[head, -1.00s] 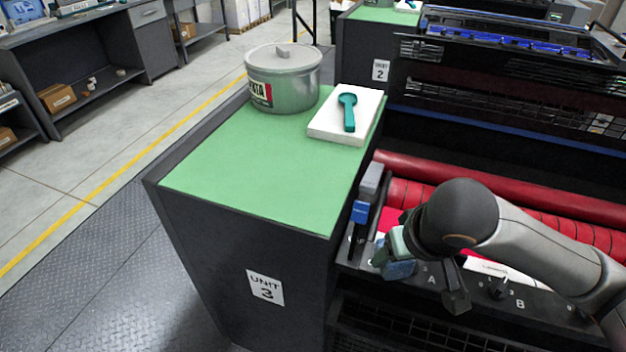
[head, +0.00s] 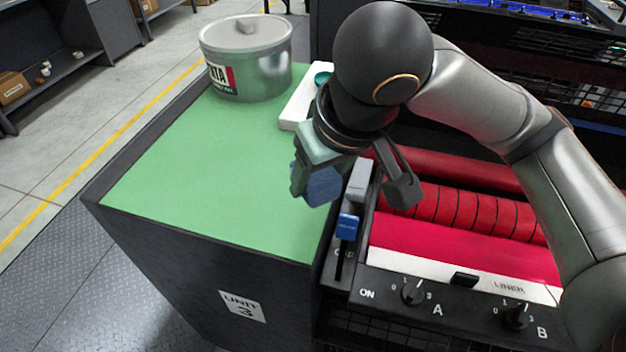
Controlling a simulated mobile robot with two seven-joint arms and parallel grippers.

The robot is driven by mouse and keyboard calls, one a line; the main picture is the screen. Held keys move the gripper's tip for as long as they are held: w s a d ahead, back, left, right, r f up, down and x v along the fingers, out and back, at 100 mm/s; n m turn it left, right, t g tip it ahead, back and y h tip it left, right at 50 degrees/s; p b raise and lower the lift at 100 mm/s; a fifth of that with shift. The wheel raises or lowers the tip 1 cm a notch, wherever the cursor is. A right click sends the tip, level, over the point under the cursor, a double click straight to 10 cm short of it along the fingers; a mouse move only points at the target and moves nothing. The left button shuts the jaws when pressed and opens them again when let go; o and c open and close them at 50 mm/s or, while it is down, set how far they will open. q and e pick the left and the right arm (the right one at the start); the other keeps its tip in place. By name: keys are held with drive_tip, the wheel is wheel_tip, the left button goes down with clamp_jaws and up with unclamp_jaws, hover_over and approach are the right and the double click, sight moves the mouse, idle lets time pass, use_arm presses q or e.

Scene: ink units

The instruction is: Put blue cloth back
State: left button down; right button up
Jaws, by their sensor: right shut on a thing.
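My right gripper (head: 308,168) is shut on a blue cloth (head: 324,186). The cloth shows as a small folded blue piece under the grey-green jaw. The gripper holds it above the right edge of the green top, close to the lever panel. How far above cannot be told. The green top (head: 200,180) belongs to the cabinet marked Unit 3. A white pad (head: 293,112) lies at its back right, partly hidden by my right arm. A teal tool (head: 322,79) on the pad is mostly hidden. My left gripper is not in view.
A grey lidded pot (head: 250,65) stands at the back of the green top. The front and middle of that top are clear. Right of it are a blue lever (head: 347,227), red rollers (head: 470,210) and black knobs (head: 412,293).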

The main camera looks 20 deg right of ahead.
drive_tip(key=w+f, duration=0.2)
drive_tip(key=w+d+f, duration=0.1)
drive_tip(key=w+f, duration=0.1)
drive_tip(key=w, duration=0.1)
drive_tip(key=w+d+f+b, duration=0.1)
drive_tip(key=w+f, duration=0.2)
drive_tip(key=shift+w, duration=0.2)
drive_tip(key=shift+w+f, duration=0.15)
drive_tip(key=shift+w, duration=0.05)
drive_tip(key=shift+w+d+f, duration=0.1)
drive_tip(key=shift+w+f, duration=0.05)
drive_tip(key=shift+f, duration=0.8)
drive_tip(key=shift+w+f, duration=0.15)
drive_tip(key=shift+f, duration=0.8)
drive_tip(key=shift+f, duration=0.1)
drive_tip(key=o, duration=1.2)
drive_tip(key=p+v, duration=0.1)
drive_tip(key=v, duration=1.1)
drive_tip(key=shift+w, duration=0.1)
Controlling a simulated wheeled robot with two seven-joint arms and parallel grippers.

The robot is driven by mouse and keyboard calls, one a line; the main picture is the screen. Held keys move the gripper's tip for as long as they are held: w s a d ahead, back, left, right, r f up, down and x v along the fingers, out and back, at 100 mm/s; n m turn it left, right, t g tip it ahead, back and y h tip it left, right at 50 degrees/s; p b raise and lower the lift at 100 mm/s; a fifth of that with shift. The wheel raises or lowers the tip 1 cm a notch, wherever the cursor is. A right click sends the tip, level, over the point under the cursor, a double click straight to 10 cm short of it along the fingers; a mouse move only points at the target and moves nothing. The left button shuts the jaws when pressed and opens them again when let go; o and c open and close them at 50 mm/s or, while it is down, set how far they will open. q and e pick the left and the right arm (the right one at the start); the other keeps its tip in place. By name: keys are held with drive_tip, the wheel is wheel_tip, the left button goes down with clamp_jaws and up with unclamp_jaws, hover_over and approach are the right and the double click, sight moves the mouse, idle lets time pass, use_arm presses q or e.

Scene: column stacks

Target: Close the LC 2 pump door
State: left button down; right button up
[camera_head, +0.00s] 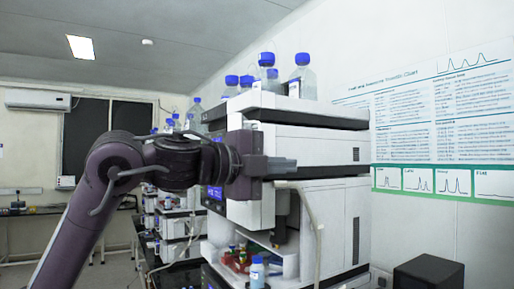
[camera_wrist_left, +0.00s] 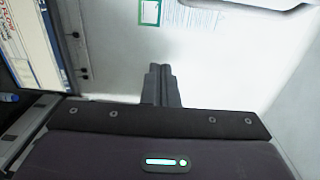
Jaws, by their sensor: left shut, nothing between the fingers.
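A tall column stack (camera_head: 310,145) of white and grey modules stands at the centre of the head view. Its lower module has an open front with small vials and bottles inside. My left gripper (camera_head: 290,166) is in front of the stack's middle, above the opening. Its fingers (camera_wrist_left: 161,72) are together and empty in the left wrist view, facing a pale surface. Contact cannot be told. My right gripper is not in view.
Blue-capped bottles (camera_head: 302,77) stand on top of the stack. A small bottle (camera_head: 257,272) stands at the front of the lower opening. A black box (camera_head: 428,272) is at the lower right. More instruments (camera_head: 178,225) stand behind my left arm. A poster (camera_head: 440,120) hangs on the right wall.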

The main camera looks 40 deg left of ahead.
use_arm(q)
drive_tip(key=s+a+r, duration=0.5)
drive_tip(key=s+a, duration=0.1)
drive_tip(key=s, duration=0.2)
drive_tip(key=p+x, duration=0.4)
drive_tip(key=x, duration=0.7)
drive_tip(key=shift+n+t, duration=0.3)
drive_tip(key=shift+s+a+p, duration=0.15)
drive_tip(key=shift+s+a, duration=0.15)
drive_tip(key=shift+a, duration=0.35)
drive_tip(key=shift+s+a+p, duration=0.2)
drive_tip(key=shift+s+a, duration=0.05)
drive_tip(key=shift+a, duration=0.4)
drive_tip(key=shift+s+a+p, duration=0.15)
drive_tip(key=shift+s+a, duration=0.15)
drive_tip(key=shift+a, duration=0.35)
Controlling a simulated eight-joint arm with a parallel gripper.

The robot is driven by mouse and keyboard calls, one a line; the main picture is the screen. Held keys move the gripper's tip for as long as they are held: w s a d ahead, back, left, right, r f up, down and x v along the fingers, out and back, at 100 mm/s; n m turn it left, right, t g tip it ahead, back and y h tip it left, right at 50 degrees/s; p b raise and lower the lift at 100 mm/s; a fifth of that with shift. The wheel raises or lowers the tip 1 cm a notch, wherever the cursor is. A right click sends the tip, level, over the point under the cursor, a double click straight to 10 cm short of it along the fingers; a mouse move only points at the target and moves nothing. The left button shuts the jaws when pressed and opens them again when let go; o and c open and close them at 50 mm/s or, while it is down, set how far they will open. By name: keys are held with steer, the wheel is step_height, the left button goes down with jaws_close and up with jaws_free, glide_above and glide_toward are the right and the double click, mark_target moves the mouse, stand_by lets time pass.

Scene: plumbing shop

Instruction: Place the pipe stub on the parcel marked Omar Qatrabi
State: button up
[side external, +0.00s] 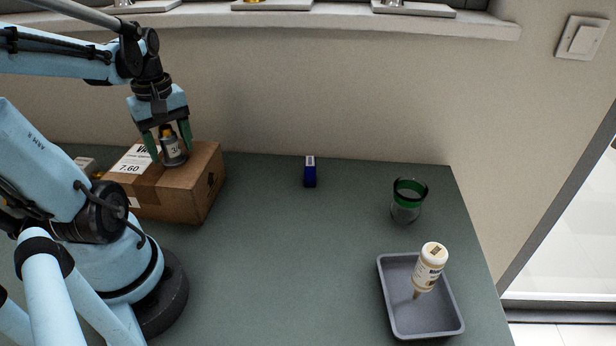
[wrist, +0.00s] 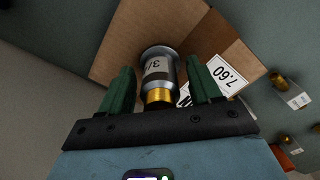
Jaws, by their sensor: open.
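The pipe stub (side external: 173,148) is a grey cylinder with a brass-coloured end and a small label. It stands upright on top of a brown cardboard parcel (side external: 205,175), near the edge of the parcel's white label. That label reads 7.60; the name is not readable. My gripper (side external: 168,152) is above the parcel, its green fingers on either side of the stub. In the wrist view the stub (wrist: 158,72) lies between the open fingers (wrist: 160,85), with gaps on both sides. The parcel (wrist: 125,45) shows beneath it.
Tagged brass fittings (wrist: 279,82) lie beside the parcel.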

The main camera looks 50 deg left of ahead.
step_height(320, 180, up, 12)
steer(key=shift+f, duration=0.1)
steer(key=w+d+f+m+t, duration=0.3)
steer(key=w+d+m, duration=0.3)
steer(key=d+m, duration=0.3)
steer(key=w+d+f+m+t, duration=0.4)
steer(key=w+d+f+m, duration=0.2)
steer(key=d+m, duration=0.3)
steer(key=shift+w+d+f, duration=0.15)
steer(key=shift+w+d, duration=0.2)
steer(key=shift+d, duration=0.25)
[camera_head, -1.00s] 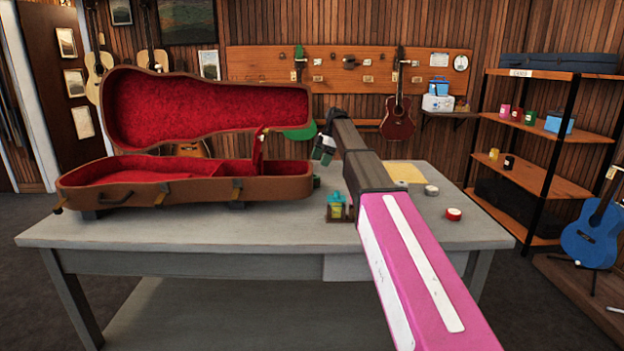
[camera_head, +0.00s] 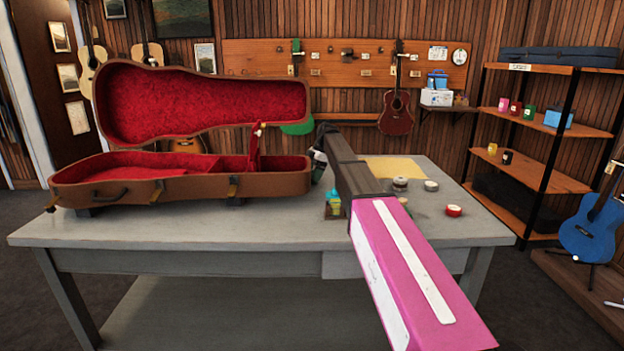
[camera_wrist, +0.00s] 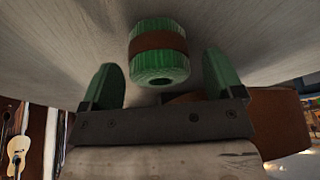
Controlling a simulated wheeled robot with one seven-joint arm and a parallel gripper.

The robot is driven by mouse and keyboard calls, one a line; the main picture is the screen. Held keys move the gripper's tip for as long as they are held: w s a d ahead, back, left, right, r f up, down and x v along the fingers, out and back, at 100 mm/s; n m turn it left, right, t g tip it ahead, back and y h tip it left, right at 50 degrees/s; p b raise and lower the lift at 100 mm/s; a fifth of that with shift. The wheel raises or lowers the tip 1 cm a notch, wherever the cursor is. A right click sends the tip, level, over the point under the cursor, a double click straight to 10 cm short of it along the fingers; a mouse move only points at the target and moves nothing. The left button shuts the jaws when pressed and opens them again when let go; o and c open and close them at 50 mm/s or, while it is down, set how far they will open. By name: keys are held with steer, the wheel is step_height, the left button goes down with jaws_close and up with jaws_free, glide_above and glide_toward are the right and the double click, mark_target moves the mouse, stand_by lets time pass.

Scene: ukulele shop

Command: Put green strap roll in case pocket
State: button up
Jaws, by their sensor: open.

Task objective: Every line containing the string "parallel" must be listed.

Final result:
Controlling a simulated mobile robot with two seven-joint arms and parallel grippers.
Controlling a simulated wheeled robot with two seven-joint arms and parallel grippers.
Controlling a simulated eight-joint arm with a parallel gripper.
Controlling a simulated wheeled robot with one seven-joint arm and a parallel gripper.

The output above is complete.